▶ Dataset content:
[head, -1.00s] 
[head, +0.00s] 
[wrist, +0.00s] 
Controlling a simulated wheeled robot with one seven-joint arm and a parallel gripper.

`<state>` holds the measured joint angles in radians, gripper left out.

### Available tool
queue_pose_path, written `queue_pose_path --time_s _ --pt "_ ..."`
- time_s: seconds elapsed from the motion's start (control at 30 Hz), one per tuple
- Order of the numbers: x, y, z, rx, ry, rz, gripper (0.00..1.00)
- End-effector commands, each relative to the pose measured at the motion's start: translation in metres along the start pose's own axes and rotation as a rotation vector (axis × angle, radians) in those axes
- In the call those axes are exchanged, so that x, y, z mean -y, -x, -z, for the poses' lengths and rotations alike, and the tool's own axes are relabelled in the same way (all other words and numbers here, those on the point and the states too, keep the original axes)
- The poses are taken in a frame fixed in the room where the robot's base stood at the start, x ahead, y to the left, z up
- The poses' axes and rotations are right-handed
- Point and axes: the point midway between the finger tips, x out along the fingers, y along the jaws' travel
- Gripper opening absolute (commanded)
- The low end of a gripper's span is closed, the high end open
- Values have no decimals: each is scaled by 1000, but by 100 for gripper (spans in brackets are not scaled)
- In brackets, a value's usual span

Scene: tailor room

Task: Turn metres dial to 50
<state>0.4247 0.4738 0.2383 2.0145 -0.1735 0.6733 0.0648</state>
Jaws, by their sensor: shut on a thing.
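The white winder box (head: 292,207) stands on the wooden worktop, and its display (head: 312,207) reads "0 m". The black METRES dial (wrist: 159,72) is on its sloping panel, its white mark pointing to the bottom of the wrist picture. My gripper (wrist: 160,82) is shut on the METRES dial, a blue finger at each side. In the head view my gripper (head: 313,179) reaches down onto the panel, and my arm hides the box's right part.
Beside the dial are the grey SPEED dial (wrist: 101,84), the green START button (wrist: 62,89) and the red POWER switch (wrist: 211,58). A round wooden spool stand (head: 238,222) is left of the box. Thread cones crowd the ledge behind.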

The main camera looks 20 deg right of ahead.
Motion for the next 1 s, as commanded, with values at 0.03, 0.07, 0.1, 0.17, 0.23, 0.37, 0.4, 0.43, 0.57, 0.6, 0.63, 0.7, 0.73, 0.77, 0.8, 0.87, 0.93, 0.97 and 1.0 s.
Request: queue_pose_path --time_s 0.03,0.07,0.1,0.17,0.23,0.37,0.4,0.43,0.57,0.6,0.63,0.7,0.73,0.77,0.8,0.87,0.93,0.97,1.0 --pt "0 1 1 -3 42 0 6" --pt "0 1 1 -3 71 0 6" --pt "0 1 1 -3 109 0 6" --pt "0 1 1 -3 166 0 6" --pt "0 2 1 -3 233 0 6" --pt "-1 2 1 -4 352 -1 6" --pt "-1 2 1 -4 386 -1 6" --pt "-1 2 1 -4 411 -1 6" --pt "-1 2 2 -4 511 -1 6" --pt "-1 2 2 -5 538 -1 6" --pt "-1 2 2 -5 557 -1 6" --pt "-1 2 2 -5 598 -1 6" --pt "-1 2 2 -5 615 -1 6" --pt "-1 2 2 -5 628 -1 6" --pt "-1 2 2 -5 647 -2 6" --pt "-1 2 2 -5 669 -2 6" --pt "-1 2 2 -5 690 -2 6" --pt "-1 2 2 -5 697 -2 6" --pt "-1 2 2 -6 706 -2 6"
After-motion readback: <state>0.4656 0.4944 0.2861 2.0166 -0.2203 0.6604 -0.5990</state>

▶ Exercise: Identify each line of the material where the word "room" shows up, and copy it.

▶ Exercise result:
- The poses are taken in a frame fixed in the room where the robot's base stood at the start, x ahead, y to the left, z up
Scene: tailor room

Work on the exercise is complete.